- [MATERIALS PROVIDED]
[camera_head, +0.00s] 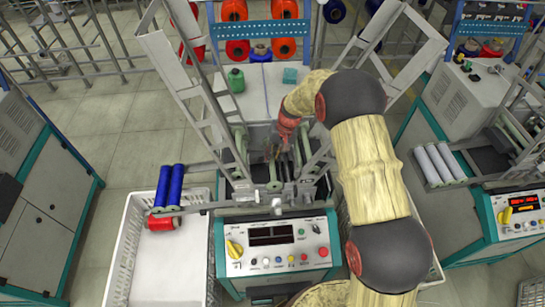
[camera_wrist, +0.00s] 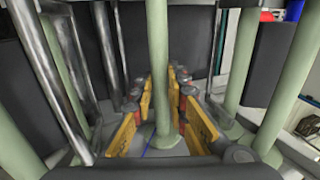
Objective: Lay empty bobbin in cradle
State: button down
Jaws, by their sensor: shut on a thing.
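My gripper (camera_head: 277,153) reaches down into the middle of the winding machine. The wrist view shows its yellow-sided fingers (camera_wrist: 155,112) shut around a pale green empty bobbin (camera_wrist: 158,60), a slim tube with a wider foot. The bobbin is hard to make out in the head view, where my arm and the machine's metal arms crowd it. The cradle (camera_head: 272,190) appears as the grey metal arms at the machine's front, below my gripper. I cannot tell whether the bobbin touches it.
Pale green rods (camera_wrist: 287,85) and metal bars (camera_wrist: 50,75) stand close on both sides of my gripper. A control panel (camera_head: 282,246) is at the front. Blue bobbins (camera_head: 170,186) and a red bobbin (camera_head: 162,222) sit at a white crate (camera_head: 122,262) on the left.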

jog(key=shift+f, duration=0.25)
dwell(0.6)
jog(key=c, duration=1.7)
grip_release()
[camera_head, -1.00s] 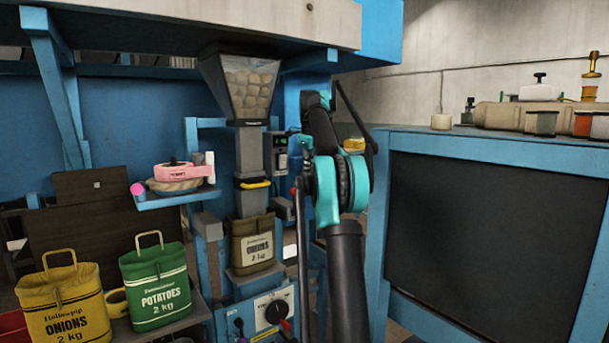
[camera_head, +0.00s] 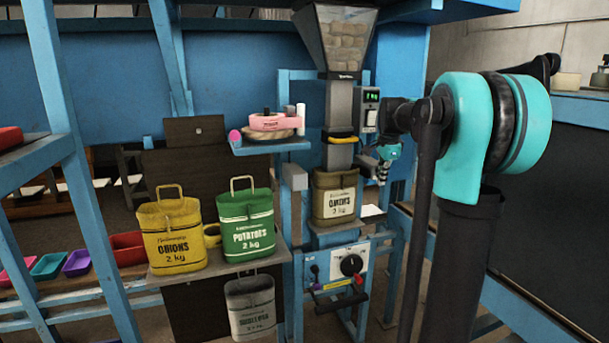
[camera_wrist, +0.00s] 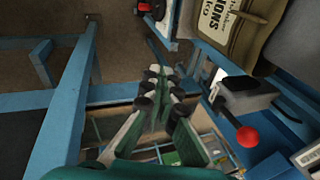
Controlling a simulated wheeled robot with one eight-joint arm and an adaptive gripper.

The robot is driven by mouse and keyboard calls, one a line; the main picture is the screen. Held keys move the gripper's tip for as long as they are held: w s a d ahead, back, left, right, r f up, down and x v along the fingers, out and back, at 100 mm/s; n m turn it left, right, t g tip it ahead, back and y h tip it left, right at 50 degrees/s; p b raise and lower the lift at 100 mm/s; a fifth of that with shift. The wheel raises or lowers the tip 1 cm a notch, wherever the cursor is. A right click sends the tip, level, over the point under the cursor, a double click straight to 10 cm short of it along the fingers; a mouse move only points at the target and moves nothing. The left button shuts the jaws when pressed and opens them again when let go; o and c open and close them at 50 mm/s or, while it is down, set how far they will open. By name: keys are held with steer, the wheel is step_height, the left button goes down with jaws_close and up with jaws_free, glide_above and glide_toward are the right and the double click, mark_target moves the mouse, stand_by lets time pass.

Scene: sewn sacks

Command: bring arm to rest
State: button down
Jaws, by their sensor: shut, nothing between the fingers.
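My gripper (camera_wrist: 165,95) is shut and empty in the wrist view, its two fingertips close together over open space. In the head view my gripper (camera_head: 383,165) is small and partly seen, to the right of the filling machine's spout. My arm's large teal joint fills the right of the head view. The brown onions sack (camera_head: 334,196) stands upright under the spout, apart from my gripper; part of it also shows at the top of the wrist view (camera_wrist: 258,25).
A yellow onions sack (camera_head: 171,234) and a green potatoes sack (camera_head: 246,225) stand on a shelf at left. A hopper (camera_head: 340,40) is above the spout. A red knob (camera_wrist: 247,137) and blue frame bars (camera_wrist: 75,90) lie close around my gripper.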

- [TO BE DONE]
Gather and copy every line of the data in which the string "robot" is found.

- [EXERCISE ANSWER]
Controlling a simulated wheeled robot with one eight-joint arm and an adaptive gripper.
The robot is driven by mouse and keyboard calls, one a line; the main picture is the screen. Held keys move the gripper's tip for as long as they are held: w s a d ahead, back, left, right, r f up, down and x v along the fingers, out and back, at 100 mm/s; n m turn it left, right, t g tip it ahead, back and y h tip it left, right at 50 degrees/s; p b raise and lower the lift at 100 mm/s; a fifth of that with shift. The wheel raises or lowers the tip 1 cm a notch, wherever the cursor is. A right click sends the tip, level, over the point under the cursor, a double click straight to 10 cm short of it along the fingers; a mouse move only points at the target and moves nothing. The left button shuts the jaws when pressed and opens them again when let go; o and c open and close them at 50 mm/s or, while it is down, set how far they will open. By name: keys are held with steer, the wheel is step_height, the left button goes down with jaws_close and up with jaws_free, glide_above and glide_toward are the right and the double click, mark_target moves the mouse, stand_by lets time pass.

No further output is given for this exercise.